Nowadays, the treatment of migrants is one of the most challenging issues of human rights. In last decades it has become a subject of controversies for many governments and international organizations around the world. If you want to get know more about this subject the book by Marie-Bénédicte Dembour will help you to understand this complex matter and you will enjoy by the analysis and facts presented by the author.

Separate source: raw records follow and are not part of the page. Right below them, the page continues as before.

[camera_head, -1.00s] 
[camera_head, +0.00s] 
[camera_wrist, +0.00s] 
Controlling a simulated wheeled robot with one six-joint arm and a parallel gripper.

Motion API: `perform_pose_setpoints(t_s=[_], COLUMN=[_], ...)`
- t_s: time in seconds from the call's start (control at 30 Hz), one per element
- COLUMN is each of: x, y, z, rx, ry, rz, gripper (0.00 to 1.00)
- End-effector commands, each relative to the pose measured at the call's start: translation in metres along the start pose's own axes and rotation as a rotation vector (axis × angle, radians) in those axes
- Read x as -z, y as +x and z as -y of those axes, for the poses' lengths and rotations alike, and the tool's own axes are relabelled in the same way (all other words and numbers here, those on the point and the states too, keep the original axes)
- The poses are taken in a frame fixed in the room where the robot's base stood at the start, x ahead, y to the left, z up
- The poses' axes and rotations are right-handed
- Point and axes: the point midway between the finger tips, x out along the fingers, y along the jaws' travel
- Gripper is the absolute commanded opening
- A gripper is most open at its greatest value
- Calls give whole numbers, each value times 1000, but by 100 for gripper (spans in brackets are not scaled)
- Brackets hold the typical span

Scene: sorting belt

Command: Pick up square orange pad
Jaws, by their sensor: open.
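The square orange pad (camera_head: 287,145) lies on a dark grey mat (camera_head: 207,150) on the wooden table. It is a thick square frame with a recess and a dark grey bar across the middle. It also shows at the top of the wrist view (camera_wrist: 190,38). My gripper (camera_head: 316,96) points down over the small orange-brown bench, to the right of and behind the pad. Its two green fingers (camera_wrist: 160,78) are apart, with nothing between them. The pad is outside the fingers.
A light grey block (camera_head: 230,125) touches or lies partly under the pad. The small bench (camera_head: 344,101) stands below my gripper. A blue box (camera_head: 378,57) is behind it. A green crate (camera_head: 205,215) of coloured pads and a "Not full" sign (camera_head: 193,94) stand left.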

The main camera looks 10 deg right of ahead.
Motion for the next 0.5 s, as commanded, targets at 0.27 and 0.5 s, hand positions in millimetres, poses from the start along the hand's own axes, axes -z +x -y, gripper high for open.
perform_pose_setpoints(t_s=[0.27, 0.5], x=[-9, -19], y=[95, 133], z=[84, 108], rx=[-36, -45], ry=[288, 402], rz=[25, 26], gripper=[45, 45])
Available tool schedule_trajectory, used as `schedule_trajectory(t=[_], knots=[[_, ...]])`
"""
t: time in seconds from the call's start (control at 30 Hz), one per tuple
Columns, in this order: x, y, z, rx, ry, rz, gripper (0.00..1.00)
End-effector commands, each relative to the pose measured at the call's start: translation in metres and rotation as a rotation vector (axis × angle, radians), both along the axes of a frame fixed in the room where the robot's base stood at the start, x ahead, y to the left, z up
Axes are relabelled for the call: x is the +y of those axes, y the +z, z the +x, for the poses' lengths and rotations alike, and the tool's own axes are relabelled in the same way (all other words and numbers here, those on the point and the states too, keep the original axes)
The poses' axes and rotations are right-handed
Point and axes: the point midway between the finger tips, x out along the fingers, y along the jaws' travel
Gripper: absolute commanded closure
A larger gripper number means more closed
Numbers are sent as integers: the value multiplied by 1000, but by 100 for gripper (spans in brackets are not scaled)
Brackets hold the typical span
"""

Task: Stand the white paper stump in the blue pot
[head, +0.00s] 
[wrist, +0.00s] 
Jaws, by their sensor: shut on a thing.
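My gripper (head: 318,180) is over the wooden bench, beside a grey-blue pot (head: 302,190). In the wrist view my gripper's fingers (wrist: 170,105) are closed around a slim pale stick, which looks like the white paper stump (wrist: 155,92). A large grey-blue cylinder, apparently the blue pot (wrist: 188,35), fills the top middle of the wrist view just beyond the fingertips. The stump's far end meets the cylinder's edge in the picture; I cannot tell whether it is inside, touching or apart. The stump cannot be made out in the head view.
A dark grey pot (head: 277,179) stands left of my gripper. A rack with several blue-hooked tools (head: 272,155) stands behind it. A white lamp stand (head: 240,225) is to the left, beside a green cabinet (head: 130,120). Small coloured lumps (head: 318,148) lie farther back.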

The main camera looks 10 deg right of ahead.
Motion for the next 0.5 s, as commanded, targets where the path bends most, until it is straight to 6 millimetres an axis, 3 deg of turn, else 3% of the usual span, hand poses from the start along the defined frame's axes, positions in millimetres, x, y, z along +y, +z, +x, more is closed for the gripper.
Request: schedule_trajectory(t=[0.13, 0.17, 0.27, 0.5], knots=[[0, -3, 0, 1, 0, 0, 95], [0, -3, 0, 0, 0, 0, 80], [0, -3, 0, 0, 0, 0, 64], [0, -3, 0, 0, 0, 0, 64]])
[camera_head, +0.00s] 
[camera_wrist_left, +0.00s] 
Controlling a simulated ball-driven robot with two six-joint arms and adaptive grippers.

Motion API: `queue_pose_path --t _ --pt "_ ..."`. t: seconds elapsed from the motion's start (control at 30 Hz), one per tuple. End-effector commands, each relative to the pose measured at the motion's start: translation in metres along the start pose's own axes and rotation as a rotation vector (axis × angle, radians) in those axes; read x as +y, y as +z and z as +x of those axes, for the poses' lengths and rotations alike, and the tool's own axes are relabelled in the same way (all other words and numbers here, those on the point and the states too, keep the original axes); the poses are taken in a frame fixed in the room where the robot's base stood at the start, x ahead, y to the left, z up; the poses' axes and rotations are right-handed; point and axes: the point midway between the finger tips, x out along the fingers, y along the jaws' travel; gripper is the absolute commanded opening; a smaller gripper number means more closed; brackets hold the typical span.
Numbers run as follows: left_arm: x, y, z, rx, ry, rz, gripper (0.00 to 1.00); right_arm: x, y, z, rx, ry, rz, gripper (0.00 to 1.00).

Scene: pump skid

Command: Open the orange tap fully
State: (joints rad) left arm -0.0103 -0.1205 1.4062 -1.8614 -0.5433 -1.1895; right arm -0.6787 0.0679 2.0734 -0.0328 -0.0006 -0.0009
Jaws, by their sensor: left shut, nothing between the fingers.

The aim of the book is to scrutinize the way in which the world’s major human rights courts, the European Court of Human Rights and Inter-American Court of Human Rights, deal with complaints lodged by migrants. Moreover, it analyzes and evaluates whether these two courts continue to be loyal to their purpose of protecting human rights of migrants and illustrates differences in their approaches. The book shows how the different political, moral and social conceptions established in Europe and Latin America can affect the courts’ different reasoning and opposing outcomes. The author also incorporates a careful analysis of the related case law with sociological perception and historical awareness. By doing so, Marie-Bénédicte Dembour tries to show that the ECtHR and IACHR were the product of different backgrounds, which led to opposite attitudes towards migrants in their founding texts, and that these differences were reinforced in their developing case law. The book presents and reviews the issue of the detention of irregular migrants. And, what is more, it examines whether the difference in the case law of the two courts is likely to continue, or whether they could accept a more unified practice.